Таким образом, «железный ящик» среди камней или песка на морском берегу, хранивший сообщения и маленькие бандероли, неоднократно упоминался в докладах британской секретной службы. После захода солнца лодка отчаливала от британской флотилии и приближалась к берегу. Для того чтобы избавить причалившую группу от длительных поисков железного ящика или «камня», роялистский агент отправлялся на скалу и дымом от курящейся трубки указывал направление поиска, рисуя искрами от трутницы знаки в соответствии с заранее условленным телеграфным кодом. Даже лодки, используемые на этом трафике, строились по-особому, чтобы выдержать досмотр. У них имелись секретные места для писем и пакетов, так что в случае необходимости их можно было разорвать на мелкие кусочки, дабы сохранить тайну. «Бумаги иногда помещались даже в весла, в которых для этой цели были специально просверлены отверстия».

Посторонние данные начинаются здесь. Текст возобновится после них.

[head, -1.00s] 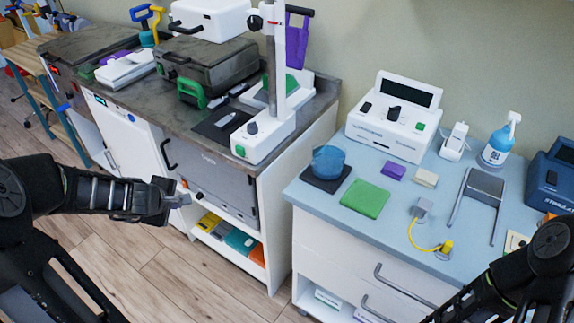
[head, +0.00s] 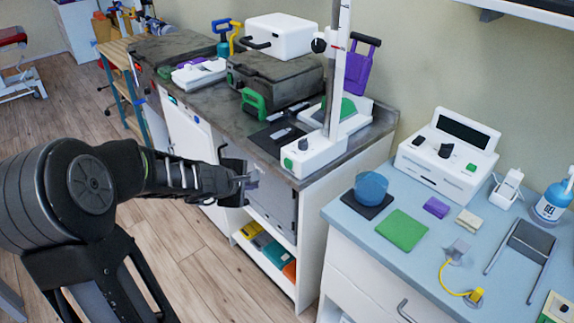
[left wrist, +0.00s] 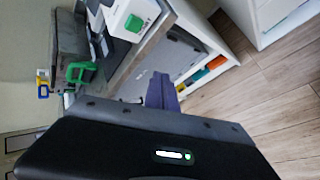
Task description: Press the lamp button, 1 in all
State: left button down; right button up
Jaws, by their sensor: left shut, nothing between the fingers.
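A white device with a tall upright column (head: 318,148) stands at the right front corner of the dark counter. A green button (head: 288,163) sits on the front of its white base; I take this for the lamp button, though no lamp head shows. The base and its green button (left wrist: 134,23) also show at the top of the left wrist view. My left gripper (head: 250,182) is shut and empty. It is in front of the counter's cabinet, to the left of and below the button, apart from it. My right gripper is not in view.
A blue-topped cabinet (head: 345,222) on the right holds a white console (head: 447,150) with another green button, a green pad (head: 402,230) and a blue bowl (head: 371,187). A dark case (head: 268,78) with a green handle stands on the counter.

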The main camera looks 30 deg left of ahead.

Контрабандный трафик между двумя странами, официально закрытыми друг для друга, эффективно поддерживался и даже улучшался, несмотря на блокаду. Между Лондоном и Парижем регулярно проходила денежная консигнация, так что средства снимались со счетов английскими банкирами в парижских банках, как если бы Наполеон являлся мифом, а его декреты легкомысленным обманом. Английская переписка со временем усовершенствовала экспресс-курьеров, которым удавалось каким-то образом пересечь пролив Дувр по прямому тайному маршруту, перевозя документы, запрятанные между двойными подошвами ботинок или же зашитыми в воротники их сюртуков, а то и попросту в карманах. Это были решительные, сильные и бесстрашные люди, как правило, свободные от фанатичного рвения и тем не менее совершенно надежные. Этим они зарабатывали на жизнь — и, по всей вероятности, на хорошую жизнь, поскольку здесь были замешаны влиятельные интересы и правительственные лица, богатая знать и банкиры щедро платили за быстроту и надежность, которую «асы» контрабандистов могли им пообещать.